**Extracted entries**

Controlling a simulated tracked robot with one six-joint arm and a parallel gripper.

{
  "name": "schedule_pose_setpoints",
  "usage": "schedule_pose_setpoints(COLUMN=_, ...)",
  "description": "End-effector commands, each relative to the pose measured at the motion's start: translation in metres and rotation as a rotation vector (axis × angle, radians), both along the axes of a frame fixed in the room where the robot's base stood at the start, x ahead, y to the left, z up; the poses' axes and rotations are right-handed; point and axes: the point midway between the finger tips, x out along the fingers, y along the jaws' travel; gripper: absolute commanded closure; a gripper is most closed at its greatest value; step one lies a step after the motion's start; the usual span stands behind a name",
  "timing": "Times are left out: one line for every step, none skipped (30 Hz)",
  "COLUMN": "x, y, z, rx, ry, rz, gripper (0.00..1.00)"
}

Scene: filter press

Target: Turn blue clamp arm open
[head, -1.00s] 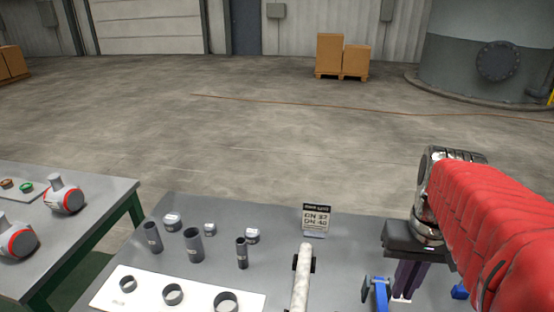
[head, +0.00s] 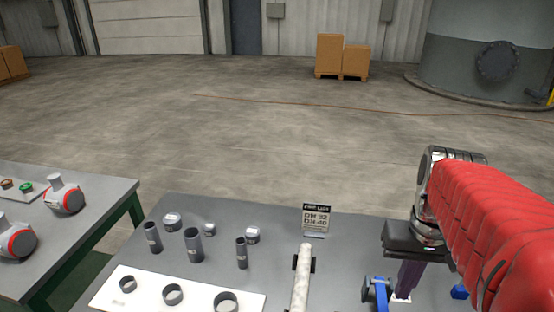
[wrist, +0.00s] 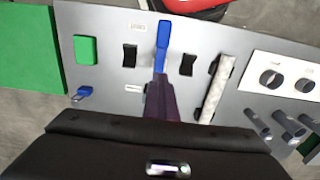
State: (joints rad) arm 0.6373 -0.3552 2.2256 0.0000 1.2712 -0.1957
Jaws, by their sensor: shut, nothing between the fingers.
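A long blue clamp arm (wrist: 163,45) lies on the grey table in the wrist view, just beyond my fingertips. In the head view the blue clamp (head: 377,290) stands near the bottom edge, its lower part cut off. My gripper (wrist: 160,78) has dark purple fingers pressed together, with nothing between them. The tips are close to the near end of the blue arm; I cannot tell whether they touch. In the head view my gripper (head: 402,294) points down, right of the blue clamp. A second, smaller blue piece (wrist: 84,93) shows to the left in the wrist view.
Black supports (wrist: 130,56) stand on both sides of the blue arm. A whitish pipe (head: 301,278) lies left of the clamp. A green block (wrist: 86,50) is near the table edge.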

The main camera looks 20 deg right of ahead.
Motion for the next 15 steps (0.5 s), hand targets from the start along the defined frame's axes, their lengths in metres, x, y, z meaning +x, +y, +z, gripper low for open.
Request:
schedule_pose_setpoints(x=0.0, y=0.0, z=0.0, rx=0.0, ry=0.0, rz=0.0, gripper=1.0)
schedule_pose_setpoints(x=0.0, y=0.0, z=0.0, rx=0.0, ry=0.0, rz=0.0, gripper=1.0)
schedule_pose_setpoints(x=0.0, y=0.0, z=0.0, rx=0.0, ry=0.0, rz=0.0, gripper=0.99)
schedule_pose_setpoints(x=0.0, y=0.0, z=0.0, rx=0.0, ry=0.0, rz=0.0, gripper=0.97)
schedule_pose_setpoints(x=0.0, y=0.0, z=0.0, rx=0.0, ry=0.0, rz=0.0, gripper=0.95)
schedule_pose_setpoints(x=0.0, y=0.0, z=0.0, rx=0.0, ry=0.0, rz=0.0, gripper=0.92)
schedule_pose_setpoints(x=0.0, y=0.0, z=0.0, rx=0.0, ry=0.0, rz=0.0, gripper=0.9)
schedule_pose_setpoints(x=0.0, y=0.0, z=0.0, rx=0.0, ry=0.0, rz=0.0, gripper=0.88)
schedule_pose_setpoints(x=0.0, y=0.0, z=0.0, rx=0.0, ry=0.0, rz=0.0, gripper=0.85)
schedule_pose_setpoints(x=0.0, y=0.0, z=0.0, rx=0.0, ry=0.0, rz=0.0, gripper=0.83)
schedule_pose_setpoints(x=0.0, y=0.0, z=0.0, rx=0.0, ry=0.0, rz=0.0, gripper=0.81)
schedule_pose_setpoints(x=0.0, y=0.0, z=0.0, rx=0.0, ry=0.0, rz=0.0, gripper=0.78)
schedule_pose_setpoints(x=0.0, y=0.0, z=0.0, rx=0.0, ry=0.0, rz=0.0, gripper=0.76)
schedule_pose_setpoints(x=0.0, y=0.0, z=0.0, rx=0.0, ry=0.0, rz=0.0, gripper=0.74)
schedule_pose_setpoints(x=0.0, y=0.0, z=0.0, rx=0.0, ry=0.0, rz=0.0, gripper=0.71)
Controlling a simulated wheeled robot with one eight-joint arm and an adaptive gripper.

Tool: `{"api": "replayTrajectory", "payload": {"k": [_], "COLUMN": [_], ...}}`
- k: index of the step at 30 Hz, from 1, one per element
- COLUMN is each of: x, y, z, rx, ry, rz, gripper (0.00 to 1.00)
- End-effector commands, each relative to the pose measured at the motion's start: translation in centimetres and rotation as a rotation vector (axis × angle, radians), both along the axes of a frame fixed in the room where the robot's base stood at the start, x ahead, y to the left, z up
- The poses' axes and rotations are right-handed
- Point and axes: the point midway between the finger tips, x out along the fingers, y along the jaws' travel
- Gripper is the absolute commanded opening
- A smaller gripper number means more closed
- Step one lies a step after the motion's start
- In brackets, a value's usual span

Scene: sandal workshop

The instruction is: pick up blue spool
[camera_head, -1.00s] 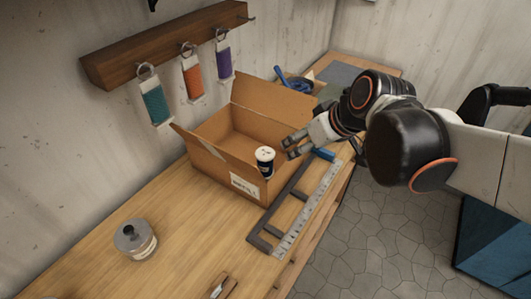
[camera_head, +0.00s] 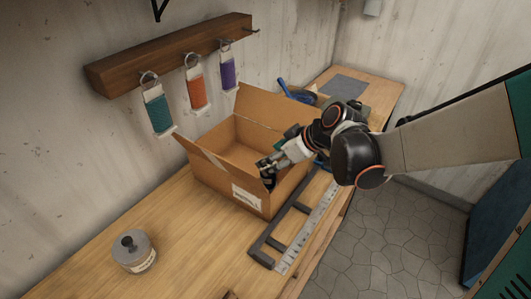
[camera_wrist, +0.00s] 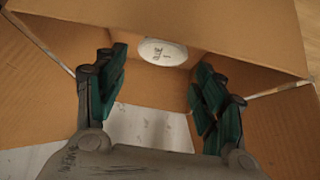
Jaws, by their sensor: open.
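A short cylinder with a white round top (camera_wrist: 163,52) and a dark, possibly navy body is the only spool-like thing near my gripper. In the head view its dark side (camera_head: 269,182) shows at the front inner corner of the cardboard box (camera_head: 215,174), mostly hidden by my fingers. My gripper (camera_head: 266,170) is open and reaches over the box's right side. In the wrist view its teal-padded fingers (camera_wrist: 163,62) stand left and right of the white top, with gaps on both sides. Contact cannot be seen.
Box flaps stand up around my gripper. A dark frame (camera_head: 287,232) and a metal ruler (camera_head: 308,228) lie on the workbench (camera_head: 185,235) right of the box. A grey lidded jar (camera_head: 134,252) stands front left. Teal (camera_head: 158,113), orange (camera_head: 197,92) and purple (camera_head: 228,74) wound cards hang on the rack.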

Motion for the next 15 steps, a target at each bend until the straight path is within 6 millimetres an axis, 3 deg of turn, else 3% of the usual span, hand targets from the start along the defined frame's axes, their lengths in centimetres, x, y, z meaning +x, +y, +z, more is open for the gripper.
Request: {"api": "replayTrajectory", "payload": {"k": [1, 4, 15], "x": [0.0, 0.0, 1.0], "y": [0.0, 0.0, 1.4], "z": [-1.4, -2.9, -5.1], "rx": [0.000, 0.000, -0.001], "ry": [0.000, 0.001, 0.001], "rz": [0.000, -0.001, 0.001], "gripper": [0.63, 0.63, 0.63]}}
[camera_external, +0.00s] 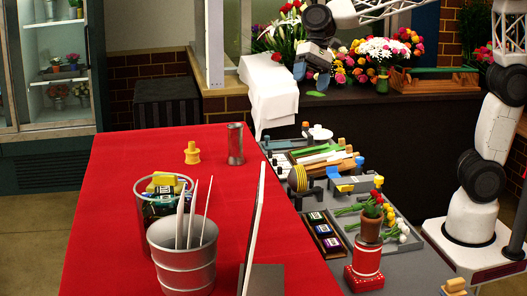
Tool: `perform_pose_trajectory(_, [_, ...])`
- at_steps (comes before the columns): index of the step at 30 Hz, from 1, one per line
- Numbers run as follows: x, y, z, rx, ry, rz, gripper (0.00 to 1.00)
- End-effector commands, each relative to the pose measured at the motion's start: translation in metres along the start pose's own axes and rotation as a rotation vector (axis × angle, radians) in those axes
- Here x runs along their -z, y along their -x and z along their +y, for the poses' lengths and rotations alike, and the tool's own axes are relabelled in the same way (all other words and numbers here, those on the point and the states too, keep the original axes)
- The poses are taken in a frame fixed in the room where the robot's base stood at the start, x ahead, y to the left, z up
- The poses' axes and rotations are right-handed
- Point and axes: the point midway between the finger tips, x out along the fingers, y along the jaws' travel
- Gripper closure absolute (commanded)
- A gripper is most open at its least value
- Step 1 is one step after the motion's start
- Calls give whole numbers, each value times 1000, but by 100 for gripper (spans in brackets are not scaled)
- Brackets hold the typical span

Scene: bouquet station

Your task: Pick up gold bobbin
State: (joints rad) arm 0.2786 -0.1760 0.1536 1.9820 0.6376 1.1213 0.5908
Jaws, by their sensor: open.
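A yellow-gold spool-shaped piece (192,153) stands upright on the red cloth table, left of a grey metal cylinder. A second gold round piece, a wheel-like reel (298,178), sits upright in a dark holder on the grey work surface; I cannot tell for sure which of the two is the gold bobbin. My gripper (311,76) hangs high at the top middle, in front of the flowers. Its jaws are open, with no held thing visible, and it is well apart from both gold pieces.
The grey cylinder (235,143), a wire basket (150,217) of supplies and a metal bucket (183,255) with tall sticks stand on the red table (110,190). A tall thin upright panel (254,225) rises near its right edge. Trays and a potted plant crowd the right.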

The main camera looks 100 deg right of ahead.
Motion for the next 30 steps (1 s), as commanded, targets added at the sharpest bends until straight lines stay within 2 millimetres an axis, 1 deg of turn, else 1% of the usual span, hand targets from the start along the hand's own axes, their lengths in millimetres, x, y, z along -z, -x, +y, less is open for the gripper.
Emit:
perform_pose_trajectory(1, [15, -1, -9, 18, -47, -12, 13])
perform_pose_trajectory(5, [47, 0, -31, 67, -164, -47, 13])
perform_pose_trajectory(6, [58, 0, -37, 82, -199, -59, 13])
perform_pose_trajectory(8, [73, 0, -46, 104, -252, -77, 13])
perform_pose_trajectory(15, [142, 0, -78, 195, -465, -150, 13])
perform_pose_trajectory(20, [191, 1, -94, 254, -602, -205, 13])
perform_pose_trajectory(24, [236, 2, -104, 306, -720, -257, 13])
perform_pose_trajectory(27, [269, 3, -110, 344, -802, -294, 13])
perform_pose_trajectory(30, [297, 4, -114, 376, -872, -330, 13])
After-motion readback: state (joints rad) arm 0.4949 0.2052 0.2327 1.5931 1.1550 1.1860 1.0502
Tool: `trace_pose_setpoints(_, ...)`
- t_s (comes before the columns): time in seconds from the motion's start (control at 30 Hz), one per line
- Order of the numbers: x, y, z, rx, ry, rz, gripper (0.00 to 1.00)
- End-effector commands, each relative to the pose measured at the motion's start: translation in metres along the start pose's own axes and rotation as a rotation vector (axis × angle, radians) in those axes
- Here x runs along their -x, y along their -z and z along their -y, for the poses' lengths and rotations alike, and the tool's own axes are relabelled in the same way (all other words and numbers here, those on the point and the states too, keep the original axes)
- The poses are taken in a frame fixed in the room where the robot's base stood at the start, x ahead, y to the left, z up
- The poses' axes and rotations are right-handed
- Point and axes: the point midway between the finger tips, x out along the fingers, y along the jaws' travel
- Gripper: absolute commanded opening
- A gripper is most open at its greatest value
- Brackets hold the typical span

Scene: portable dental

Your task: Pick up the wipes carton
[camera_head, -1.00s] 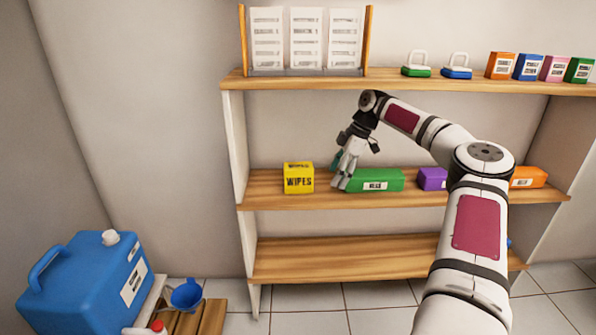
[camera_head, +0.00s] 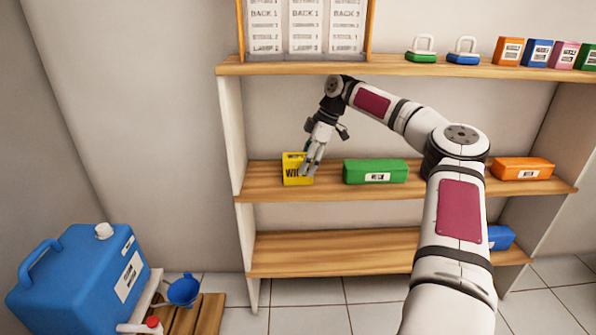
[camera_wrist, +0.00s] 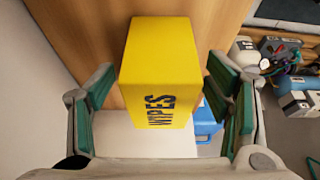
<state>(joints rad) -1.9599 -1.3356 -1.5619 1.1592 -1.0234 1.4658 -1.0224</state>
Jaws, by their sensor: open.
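The wipes carton (camera_head: 291,176) is a yellow box with dark "WIPES" lettering. It stands at the left end of the middle shelf. My gripper (camera_head: 308,168) is in front of its right part in the head view and hides some of the lettering. In the wrist view the carton (camera_wrist: 160,75) lies between the two green-padded fingers of my gripper (camera_wrist: 165,100). The fingers are spread, with a gap visible on each side of the carton. I see no finger touching it.
A green box (camera_head: 375,171) stands to the right on the middle shelf (camera_head: 330,187), with an orange box (camera_head: 522,168) farther right. The upper shelf (camera_head: 400,69) runs above my arm. The shelf unit's left side panel (camera_head: 233,135) is close to the carton. A blue jug (camera_head: 75,275) stands lower left.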

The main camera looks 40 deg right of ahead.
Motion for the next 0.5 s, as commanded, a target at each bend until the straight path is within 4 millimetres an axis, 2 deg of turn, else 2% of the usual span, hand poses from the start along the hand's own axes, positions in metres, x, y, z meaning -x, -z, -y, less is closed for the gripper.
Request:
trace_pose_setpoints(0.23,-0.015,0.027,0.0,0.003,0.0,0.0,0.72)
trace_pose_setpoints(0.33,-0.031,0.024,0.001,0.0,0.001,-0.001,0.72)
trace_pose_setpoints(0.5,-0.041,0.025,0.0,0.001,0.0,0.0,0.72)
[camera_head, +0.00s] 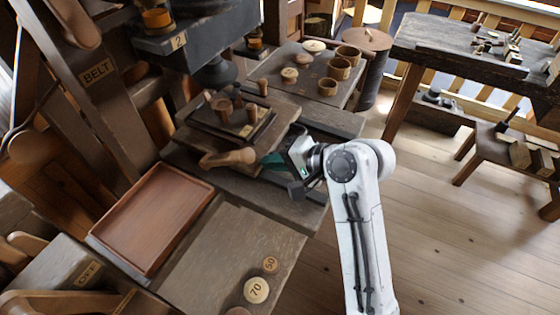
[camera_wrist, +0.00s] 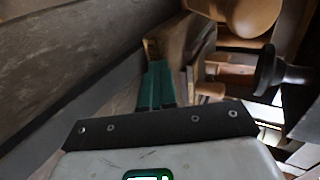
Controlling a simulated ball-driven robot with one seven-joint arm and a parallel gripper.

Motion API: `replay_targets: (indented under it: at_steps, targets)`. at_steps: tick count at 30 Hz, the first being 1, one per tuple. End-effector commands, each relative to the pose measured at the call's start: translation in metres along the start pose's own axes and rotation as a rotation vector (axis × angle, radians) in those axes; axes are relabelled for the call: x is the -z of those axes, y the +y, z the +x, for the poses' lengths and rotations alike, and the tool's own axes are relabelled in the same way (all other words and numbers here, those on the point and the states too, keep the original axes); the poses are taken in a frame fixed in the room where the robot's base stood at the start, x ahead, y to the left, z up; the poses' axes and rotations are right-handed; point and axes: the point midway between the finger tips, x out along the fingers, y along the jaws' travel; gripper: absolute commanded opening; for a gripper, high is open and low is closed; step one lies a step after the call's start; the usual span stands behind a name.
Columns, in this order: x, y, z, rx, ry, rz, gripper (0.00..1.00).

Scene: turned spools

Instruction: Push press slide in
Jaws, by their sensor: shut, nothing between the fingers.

**Task to complete**
Everything from the line with "- Order of the" down to the line with "The main camera looks 40 deg right of ahead." in the data above should be copied exactly, with both end lines kept and the pictures left out.

**Answer to the exercise**
- Order of the numbers: x, y, z, rx, ry, rz, gripper (0.00 to 1.00)
- End-effector commands, each relative to the pose measured at the motion's start: translation in metres along the start pose's own axes and rotation as a rotation vector (axis × angle, radians) in those axes
- Here x runs along their -x, y along their -z and z along their -y, for the poses' lengths and rotations alike, and the tool's own axes are relabelled in the same way (all other words and numbers here, those on the point and the states too, keep the original axes)
- The poses are taken in a frame fixed in the room where the robot's base stood at the start, x ahead, y to the left, z up
- The poses' axes and rotations are right-handed
- Point and axes: the point midway between the finger tips, x out along the fingers, y along the jaws' travel
- Gripper: absolute commanded opening
- A gripper is most open at its greatest value
- Brackets hold the typical span

Scene: portable dental

Your task: Pick up the wipes carton
[camera_head, -1.00s] 
[camera_head, +0.00s] 
[camera_wrist, +0.00s] 
<state>(joints rad) -1.9599 -1.3356 -1.5619 1.1592 -1.0234 1.4658 -1.0224</state>
Jaws, by their sensor: open.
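The wipes carton (camera_head: 291,176) is a yellow box with dark "WIPES" lettering. It stands at the left end of the middle shelf. My gripper (camera_head: 308,168) is in front of its right part in the head view and hides some of the lettering. In the wrist view the carton (camera_wrist: 160,75) lies between the two green-padded fingers of my gripper (camera_wrist: 165,100). The fingers are spread, with a gap visible on each side of the carton. I see no finger touching it.
A green box (camera_head: 375,171) stands to the right on the middle shelf (camera_head: 330,187), with an orange box (camera_head: 522,168) farther right. The upper shelf (camera_head: 400,69) runs above my arm. The shelf unit's left side panel (camera_head: 233,135) is close to the carton. A blue jug (camera_head: 75,275) stands lower left.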

The main camera looks 40 deg right of ahead.

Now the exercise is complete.